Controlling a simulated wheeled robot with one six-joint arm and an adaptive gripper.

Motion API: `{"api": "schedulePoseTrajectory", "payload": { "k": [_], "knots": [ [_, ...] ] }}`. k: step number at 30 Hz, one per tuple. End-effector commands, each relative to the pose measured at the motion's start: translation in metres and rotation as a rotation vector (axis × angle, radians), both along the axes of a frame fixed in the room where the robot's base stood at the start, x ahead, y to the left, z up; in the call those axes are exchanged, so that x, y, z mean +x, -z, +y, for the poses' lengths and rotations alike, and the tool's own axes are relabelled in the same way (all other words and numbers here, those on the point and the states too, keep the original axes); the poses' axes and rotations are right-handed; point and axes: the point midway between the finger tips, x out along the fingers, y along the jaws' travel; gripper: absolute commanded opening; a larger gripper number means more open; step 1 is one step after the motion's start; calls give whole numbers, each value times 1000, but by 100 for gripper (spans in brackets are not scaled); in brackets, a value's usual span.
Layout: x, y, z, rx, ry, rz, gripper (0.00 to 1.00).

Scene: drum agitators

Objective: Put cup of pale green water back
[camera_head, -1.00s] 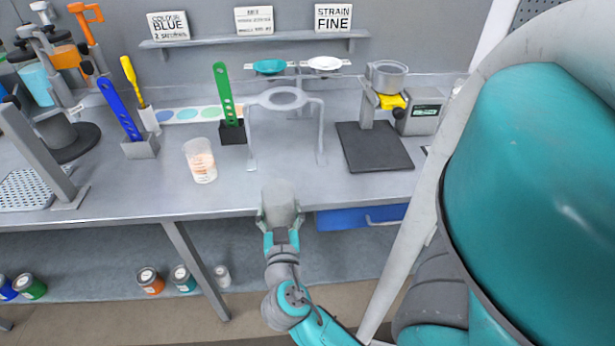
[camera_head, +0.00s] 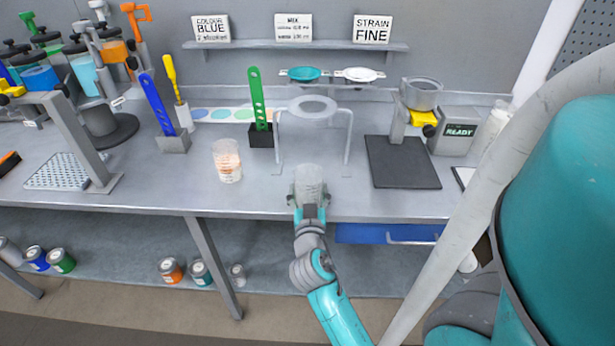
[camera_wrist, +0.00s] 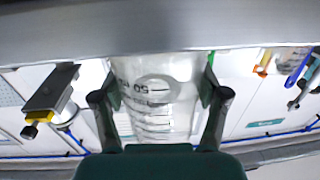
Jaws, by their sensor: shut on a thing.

=====

- _Written task_: Reproduce every line of the listing above in which the string "robot" appears.

- _Result_:
Controlling a simulated wheeled robot with one six-joint arm and an adaptive gripper.
Motion API: `{"api": "schedulePoseTrajectory", "payload": { "k": [_], "knots": [ [_, ...] ] }}`. k: step number at 30 Hz, one per tuple. End-effector commands, each relative to the pose measured at the motion's start: translation in metres and rotation as a rotation vector (axis × angle, radians), both along the axes of a frame fixed in the room where the robot's base stood at the start, x ahead, y to the left, z up; in the call those axes are exchanged, so that x, y, z mean +x, -z, +y, for the poses' lengths and rotations alike, and the tool's own axes are relabelled in the same way (all other words and numbers here, those on the point and the states too, keep the original axes); the poses' axes and rotations are right-handed; point and axes: the point midway between the finger tips, x out along the fingers, y along the jaws' travel; gripper: absolute commanded opening; a larger gripper number means more open; step 1 is one step after the motion's start; calls give whole numbers, each value times 1000, but by 100 for gripper (spans in brackets are not scaled); in brackets, a value's usual span.

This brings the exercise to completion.